I learned a lot from some very talented professionals. Mike Bithell, creator of Thomas Was Alone showed us how much empathy you can feel for a character that is no more than and flat block of colour...
Art Director Viktor Antonov ( Half-Life 2 / Dishonored) talked about cities as a character which either aids or hinders a character...
While Brian
Horton; Senior Art Director
of Tomb Raider, showed how a characters animation
reacts with environment and how character
movements echo the closeness or space of that environment, again turning the environment into another character.
ANd not wanting to leave the animation festival out; Felix Massie's superb film 'In the air is Christopher Gray was another minimalists tour de force with simple single colour skinny characters, almost stick figures; but they ooze appeal...
...also a good example of simple backgrounds with highly polished atmospheric lighting...
And that is how I went from this over complicated, visually confusing mess...
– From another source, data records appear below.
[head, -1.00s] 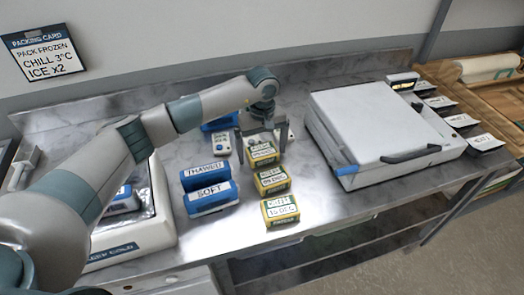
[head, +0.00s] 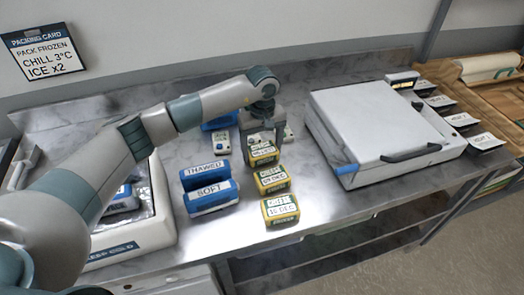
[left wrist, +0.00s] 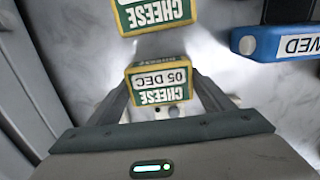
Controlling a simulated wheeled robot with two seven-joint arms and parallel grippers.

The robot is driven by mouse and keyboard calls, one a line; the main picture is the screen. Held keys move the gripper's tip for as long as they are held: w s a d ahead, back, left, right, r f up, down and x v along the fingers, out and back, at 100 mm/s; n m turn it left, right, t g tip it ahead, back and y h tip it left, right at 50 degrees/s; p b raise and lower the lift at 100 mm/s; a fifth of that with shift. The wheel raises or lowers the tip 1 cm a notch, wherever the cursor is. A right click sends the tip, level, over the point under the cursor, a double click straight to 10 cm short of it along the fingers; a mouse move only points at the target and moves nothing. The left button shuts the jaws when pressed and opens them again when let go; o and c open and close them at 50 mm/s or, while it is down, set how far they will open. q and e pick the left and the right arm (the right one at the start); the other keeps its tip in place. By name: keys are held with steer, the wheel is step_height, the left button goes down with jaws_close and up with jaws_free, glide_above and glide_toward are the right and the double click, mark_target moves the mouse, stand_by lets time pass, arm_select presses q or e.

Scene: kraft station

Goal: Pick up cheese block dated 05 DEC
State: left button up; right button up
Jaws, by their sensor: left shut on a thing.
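The cheese block dated 05 DEC (head: 263,156) is yellow and green with a white label, the farthest back in a row of cheese blocks. Its label reads upside down in the left wrist view (left wrist: 160,80). My left gripper (head: 262,147) comes down over it from above, one finger on each side, and is shut on it. In the left wrist view the fingers (left wrist: 162,92) flank the block. I cannot tell any gap between block and table. The middle cheese block (head: 271,180) and the front cheese block (head: 281,209) stand nearer me. My right gripper is not in view.
Blue packs marked THAWED (head: 205,172) and SOFT (head: 211,197) lie left of the row. A large white lidded box (head: 375,125) stands to the right. Bare metal table lies around the front block.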

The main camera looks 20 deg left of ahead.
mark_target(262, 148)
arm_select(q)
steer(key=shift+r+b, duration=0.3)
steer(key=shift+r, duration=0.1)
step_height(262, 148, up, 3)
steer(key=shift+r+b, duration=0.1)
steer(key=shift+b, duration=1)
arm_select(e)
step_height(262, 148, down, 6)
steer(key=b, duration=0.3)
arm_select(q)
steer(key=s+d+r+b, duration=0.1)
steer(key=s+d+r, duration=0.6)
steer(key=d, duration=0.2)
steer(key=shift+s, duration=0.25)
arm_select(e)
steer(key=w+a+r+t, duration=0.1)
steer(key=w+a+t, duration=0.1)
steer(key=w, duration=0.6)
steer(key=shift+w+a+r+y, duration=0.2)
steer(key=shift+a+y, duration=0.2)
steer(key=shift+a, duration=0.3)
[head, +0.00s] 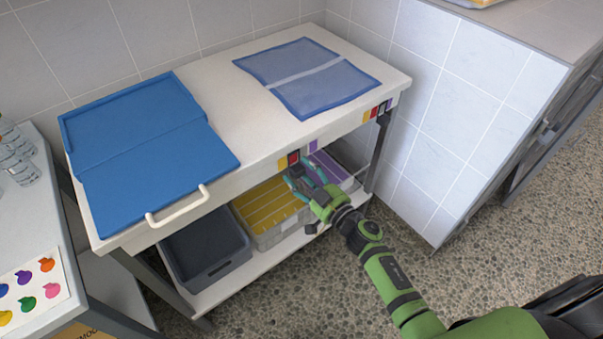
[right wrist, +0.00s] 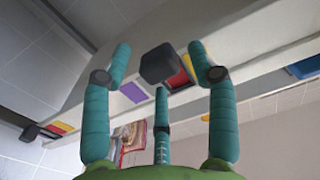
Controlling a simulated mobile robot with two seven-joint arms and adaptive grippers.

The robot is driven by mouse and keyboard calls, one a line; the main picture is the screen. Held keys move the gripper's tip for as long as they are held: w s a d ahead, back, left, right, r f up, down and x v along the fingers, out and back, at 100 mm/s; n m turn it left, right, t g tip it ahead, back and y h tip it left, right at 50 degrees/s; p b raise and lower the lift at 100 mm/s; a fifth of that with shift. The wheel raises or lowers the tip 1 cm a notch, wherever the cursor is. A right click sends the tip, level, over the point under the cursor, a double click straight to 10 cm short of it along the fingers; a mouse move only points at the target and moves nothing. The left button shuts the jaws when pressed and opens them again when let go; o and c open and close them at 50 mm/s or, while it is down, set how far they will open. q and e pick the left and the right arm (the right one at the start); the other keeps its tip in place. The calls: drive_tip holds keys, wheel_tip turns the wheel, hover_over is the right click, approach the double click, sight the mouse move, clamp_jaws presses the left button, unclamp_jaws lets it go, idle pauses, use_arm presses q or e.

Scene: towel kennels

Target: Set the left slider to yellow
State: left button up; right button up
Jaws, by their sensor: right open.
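The left slider's colour strip (head: 282,162) is on the front edge of the white table, with yellow, red and purple patches. In the right wrist view its dark knob (right wrist: 163,65) stands out between the purple patch and the red and yellow ones; I cannot tell exactly which patch it covers. My right gripper (head: 303,178) is open and empty just below and in front of this strip. In the right wrist view its teal fingers (right wrist: 160,105) are spread, with the knob beyond and between them, apparently not touched. My left gripper is not in view.
A second slider (head: 377,111) is at the table's right corner. A white handle (head: 178,207) juts from the front. A grey bin (head: 205,250) and a yellow-striped crate (head: 268,212) stand below.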

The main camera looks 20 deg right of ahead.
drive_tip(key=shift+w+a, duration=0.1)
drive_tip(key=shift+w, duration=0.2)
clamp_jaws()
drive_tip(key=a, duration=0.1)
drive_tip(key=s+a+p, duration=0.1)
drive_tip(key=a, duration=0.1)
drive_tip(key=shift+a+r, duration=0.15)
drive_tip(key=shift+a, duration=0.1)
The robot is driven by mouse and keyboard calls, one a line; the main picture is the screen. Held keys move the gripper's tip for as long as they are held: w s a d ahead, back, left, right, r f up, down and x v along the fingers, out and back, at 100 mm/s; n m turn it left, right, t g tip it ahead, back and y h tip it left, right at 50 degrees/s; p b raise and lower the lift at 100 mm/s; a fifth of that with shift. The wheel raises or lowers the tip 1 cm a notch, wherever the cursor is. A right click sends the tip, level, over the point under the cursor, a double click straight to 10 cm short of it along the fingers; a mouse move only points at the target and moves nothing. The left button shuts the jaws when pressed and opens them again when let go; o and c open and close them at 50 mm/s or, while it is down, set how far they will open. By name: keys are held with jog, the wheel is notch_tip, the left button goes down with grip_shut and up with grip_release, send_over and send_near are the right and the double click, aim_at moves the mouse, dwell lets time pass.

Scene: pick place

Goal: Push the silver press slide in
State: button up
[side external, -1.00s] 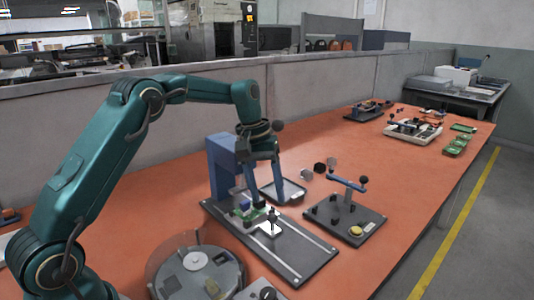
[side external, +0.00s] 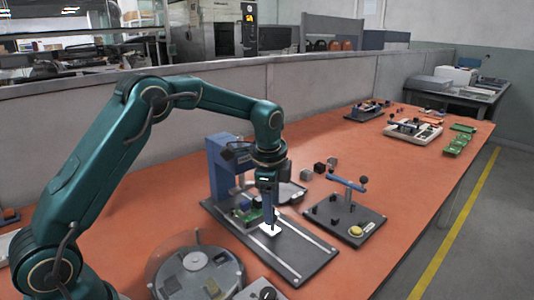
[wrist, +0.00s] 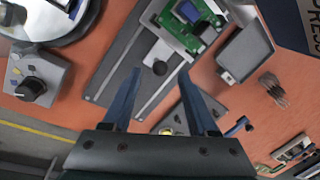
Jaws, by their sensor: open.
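The silver press slide (side external: 270,230) lies on the dark rail base of the press, its near end a pale plate in the side view. The slide carries a green circuit board (wrist: 190,22). The blue press column (side external: 222,168) rises at the back of the base.
A grey tray (side external: 292,195) lies behind the press. Small blocks (side external: 319,167) sit beyond it. A lever fixture (side external: 350,212) with a yellow button stands to the right. A round disc station (side external: 205,276) and a knob box (wrist: 37,82) are close to the press's near side.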

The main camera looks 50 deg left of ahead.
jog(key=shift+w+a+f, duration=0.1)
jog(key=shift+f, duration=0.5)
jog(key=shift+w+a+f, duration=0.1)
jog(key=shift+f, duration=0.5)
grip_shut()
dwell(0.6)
...to this simple, iconic, easily readable form...
Complicated joints
are no longer necessary as the mind of the audience automatically fills in the
gaps giving the impression of a whole character. There are several examples of
this but I always remember the work of Dudok De Wit; bodies and feet with nothing
in between.
I even designed a robot several years ago using this design strategy but at the time I never did anything with the design...
The construction robot went through a similar redesign; this being the original design...
...this being the thumb ail sketch for the rebuild...
So this...
...became this new, cut back version...
I started to make environments using very basic blocky shapes, with the hint or a curved edge to catch the light in an aesthetically pleasing way;
...combined with atmospheric lighting and the right lens settings to give the image a shallow focal depth when needed...
...and plenty of shadows; deep shadows in areas of no detail...
Lenses; I want to
use a good mix of lenses, from telephoto to wide angle, based on standard
cinematic principles.
Lots of film noir techniques being used. Areas of deep shadow that do not actually contain anything. Film Noir came from studios having very small budgets. Areas of shadow disguised the absence of set; don't build it if your not going to see it. This made productions much cheaper to make...
It even has some nice under floor lighting coming out of an air vent, through a slow turning fan and then up through grilled flooring; again to create beams or light coming up and a great view looking down.
Beams of light play an important part in the environments, and this will be more dynamic as ceiling and floor light shave constantly rotating fans blades in front of them to give constant movement to the thin beams of light, and mesh patterns in front of the fan to give myriad fine beams of light.
Put this all together and you get an environment that has the appearance of being much more highly detailed than it actually is. Great for the production schedule!
And this environment will perform like an additional character, either helping or hindering the hero...
All in all I think this is getting interesting!